= WHAT YOU SHOULD DO =
Output all entries verbatim. Skip pictures.

• • • • • • •

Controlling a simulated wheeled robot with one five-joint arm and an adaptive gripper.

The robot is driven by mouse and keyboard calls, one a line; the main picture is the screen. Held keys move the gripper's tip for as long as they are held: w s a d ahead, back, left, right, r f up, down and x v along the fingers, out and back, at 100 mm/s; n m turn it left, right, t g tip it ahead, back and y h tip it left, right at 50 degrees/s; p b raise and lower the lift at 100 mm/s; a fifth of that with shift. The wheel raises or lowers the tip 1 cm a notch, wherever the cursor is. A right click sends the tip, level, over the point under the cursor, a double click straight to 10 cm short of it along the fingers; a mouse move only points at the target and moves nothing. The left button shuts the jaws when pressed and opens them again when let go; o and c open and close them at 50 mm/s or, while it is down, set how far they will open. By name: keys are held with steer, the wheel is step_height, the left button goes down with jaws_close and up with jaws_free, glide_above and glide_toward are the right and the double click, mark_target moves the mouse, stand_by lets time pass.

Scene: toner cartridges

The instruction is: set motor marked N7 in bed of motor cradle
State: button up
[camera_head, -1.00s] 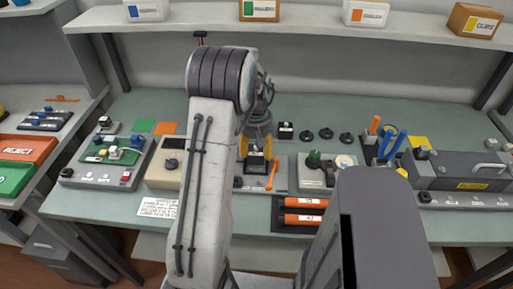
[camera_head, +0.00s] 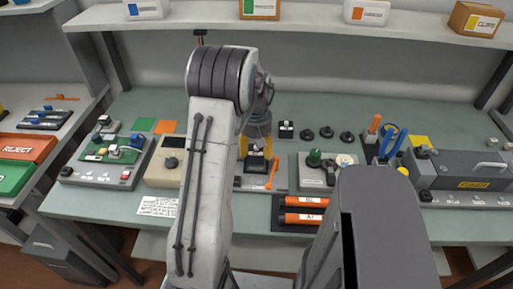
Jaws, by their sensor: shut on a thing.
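My gripper (camera_head: 257,146), with yellow fingers, points down in the middle of the bench, partly hidden behind my arm. It is shut on a small dark motor (camera_head: 256,162); any marking on it is too small to read. The motor is at the motor cradle (camera_head: 253,184), a low grey base with an orange lever at its right. I cannot tell whether the motor touches the bed. Another dark block with a pale label (camera_head: 286,130) stands on the bench behind and to the right.
A beige box with a knob (camera_head: 165,167) is left of the cradle. A grey unit with a green knob (camera_head: 315,172) is to its right. Orange cylinders (camera_head: 305,210) lie in a dark rack in front. Several black discs (camera_head: 326,132) lie behind.

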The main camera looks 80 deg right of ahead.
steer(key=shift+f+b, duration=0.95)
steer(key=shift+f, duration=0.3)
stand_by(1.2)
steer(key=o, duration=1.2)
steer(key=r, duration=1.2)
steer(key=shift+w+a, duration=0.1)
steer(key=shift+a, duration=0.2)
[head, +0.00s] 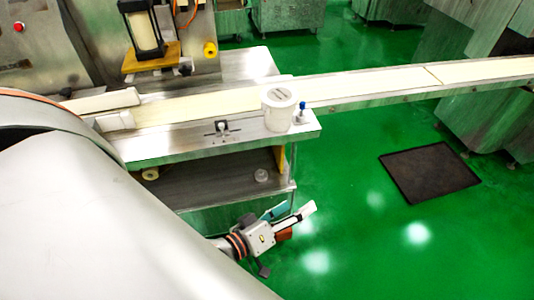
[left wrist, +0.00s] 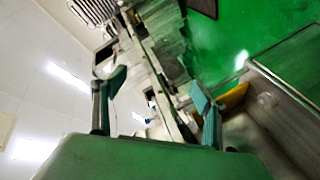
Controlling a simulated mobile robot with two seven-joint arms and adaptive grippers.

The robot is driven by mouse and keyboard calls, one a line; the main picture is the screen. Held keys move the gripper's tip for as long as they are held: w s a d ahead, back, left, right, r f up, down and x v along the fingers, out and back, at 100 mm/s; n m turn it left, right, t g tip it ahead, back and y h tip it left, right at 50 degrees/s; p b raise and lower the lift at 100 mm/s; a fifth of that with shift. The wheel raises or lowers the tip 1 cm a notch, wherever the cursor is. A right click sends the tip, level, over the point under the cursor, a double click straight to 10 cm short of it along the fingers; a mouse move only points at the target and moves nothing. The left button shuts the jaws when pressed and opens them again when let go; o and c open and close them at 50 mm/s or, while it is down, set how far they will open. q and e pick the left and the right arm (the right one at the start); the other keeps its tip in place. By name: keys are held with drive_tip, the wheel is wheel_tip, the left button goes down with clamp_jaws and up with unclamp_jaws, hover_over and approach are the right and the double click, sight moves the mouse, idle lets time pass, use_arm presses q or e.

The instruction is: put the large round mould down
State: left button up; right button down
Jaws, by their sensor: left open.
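A white round, tub-like piece (head: 279,108) stands upright on the front edge of the machine's conveyor table; it is the largest round piece I see, but I cannot tell for sure that it is the large round mould. A small clear round piece (head: 261,176) lies on the lower steel shelf, and a round piece there also shows in the left wrist view (left wrist: 265,100). My left gripper (head: 296,208) is open and empty, low in front of the shelf and apart from both pieces. Its spread fingers show in the left wrist view (left wrist: 158,85). My right gripper is not in view.
A blue-topped knob (head: 302,112) stands right of the white piece. The pale conveyor belt (head: 365,84) runs off to the right. The lower shelf (head: 215,185) has free room. A dark mat (head: 430,172) lies on the open green floor at right.

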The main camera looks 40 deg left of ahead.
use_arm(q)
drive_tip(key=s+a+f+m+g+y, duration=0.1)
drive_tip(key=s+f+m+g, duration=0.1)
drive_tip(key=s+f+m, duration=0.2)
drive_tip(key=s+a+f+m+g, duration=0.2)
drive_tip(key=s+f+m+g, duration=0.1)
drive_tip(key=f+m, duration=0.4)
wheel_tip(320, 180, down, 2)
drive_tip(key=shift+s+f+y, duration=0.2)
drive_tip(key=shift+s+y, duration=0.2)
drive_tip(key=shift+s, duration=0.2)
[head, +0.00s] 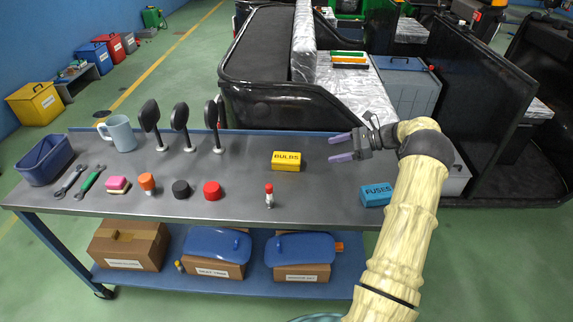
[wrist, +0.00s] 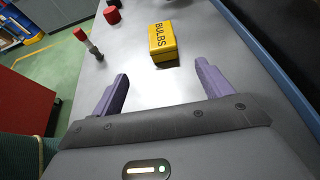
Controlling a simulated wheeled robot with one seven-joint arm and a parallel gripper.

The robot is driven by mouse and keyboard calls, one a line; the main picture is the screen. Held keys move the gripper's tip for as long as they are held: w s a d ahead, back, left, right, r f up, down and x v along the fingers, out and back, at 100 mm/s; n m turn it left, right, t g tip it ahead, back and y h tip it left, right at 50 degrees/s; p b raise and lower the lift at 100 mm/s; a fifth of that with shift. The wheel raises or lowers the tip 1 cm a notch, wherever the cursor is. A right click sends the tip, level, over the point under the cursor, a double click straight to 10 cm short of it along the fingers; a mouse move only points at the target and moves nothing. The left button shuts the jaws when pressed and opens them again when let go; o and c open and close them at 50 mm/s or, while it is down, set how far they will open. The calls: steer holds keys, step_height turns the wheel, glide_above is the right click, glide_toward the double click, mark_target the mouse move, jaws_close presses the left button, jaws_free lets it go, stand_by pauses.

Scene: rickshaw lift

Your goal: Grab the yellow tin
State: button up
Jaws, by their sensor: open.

• • • • • • •

= EXPECTED ANSWER =
Controlling a simulated wheeled robot with one five-joint arm and an adaptive gripper.

The robot is driven by mouse and keyboard calls, one a line; the main picture is the screen. Held keys move the gripper's tip for as long as they are held: w s a d ahead, back, left, right, r f up, down and x v along the fingers, out and back, at 100 mm/s; n m turn it left, right, t g tip it ahead, back and y h tip it left, right at 50 degrees/s; p b raise and lower the lift at 100 mm/s; a fifth of that with shift. The wheel raises or lowers the tip 1 cm a notch, wherever the cursor is. A right click sends the tip, level, over the point under the cursor, a double click straight to 10 cm short of it along the fingers; a mouse move only points at the target and moves nothing. The left button shuts the jaws when pressed and opens them again when let go; o and c open and close them at 50 mm/s or, while it is down, set how far they will open. By name: keys are held with steer, the wheel is step_height, the left button goes down with jaws_close and up with jaws_free, glide_above and glide_toward are the right and the double click, mark_target moves the mouse, stand_by lets time pass.

Scene: toner cartridges

The instruction is: set motor marked N7 in bed of motor cradle
State: button up
[camera_head, -1.00s] 
[camera_head, +0.00s] 
Jaws, by their sensor: shut on a thing.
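My gripper (camera_head: 257,146), with yellow fingers, points down in the middle of the bench, partly hidden behind my arm. It is shut on a small dark motor (camera_head: 256,162); any marking on it is too small to read. The motor is at the motor cradle (camera_head: 253,184), a low grey base with an orange lever at its right. I cannot tell whether the motor touches the bed. Another dark block with a pale label (camera_head: 286,130) stands on the bench behind and to the right.
A beige box with a knob (camera_head: 165,167) is left of the cradle. A grey unit with a green knob (camera_head: 315,172) is to its right. Orange cylinders (camera_head: 305,210) lie in a dark rack in front. Several black discs (camera_head: 326,132) lie behind.

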The main camera looks 80 deg right of ahead.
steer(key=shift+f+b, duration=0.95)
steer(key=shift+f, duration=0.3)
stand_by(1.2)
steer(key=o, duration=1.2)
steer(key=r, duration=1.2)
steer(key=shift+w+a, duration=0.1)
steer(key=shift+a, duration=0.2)
[head, +0.00s] 
[left wrist, +0.00s] 
Controlling a simulated mobile robot with two seven-joint arms and adaptive grippers.

The robot is driven by mouse and keyboard calls, one a line; the main picture is the screen. Held keys move the gripper's tip for as long as they are held: w s a d ahead, back, left, right, r f up, down and x v along the fingers, out and back, at 100 mm/s; n m turn it left, right, t g tip it ahead, back and y h tip it left, right at 50 degrees/s; p b raise and lower the lift at 100 mm/s; a fifth of that with shift. The wheel raises or lowers the tip 1 cm a notch, wherever the cursor is. A right click sends the tip, level, over the point under the cursor, a double click straight to 10 cm short of it along the fingers; a mouse move only points at the target and moves nothing. The left button shuts the jaws when pressed and opens them again when let go; o and c open and close them at 50 mm/s or, while it is down, set how far they will open. q and e pick the left and the right arm (the right one at the start); the other keeps its tip in place. By name: keys are held with drive_tip, the wheel is wheel_tip, the left button goes down with clamp_jaws and up with unclamp_jaws, hover_over and approach are the right and the double click, sight moves the mouse, idle lets time pass, use_arm presses q or e.

The instruction is: put the large round mould down
State: left button up; right button down
Jaws, by their sensor: left open.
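A white round, tub-like piece (head: 279,108) stands upright on the front edge of the machine's conveyor table; it is the largest round piece I see, but I cannot tell for sure that it is the large round mould. A small clear round piece (head: 261,176) lies on the lower steel shelf, and a round piece there also shows in the left wrist view (left wrist: 265,100). My left gripper (head: 296,208) is open and empty, low in front of the shelf and apart from both pieces. Its spread fingers show in the left wrist view (left wrist: 158,85). My right gripper is not in view.
A blue-topped knob (head: 302,112) stands right of the white piece. The pale conveyor belt (head: 365,84) runs off to the right. The lower shelf (head: 215,185) has free room. A dark mat (head: 430,172) lies on the open green floor at right.

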The main camera looks 40 deg left of ahead.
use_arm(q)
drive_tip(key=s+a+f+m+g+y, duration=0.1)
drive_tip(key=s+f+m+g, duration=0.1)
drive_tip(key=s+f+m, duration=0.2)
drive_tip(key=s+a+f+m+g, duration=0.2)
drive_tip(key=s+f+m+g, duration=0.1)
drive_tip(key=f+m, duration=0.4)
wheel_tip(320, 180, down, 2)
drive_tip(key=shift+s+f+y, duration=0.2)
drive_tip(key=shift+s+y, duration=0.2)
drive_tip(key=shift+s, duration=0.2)
[head, +0.00s] 
[wrist, +0.00s] 
Controlling a simulated wheeled robot with one seven-joint arm and a parallel gripper.

The robot is driven by mouse and keyboard calls, one a line; the main picture is the screen. Held keys move the gripper's tip for as long as they are held: w s a d ahead, back, left, right, r f up, down and x v along the fingers, out and back, at 100 mm/s; n m turn it left, right, t g tip it ahead, back and y h tip it left, right at 50 degrees/s; p b raise and lower the lift at 100 mm/s; a fifth of that with shift. The wheel raises or lowers the tip 1 cm a notch, wherever the cursor is. A right click sends the tip, level, over the point under the cursor, a double click straight to 10 cm short of it along the fingers; a mouse move only points at the target and moves nothing. The left button shuts the jaws when pressed and opens them again when let go; o and c open and close them at 50 mm/s or, while it is down, set how far they will open. The calls: steer holds keys, step_height turns the wheel, glide_above is the right click, glide_toward the double click, mark_target the mouse move, jaws_close presses the left button, jaws_free lets it go, stand_by pauses.

Scene: rickshaw lift

Your goal: Grab the yellow tin
State: button up
Jaws, by their sensor: open.

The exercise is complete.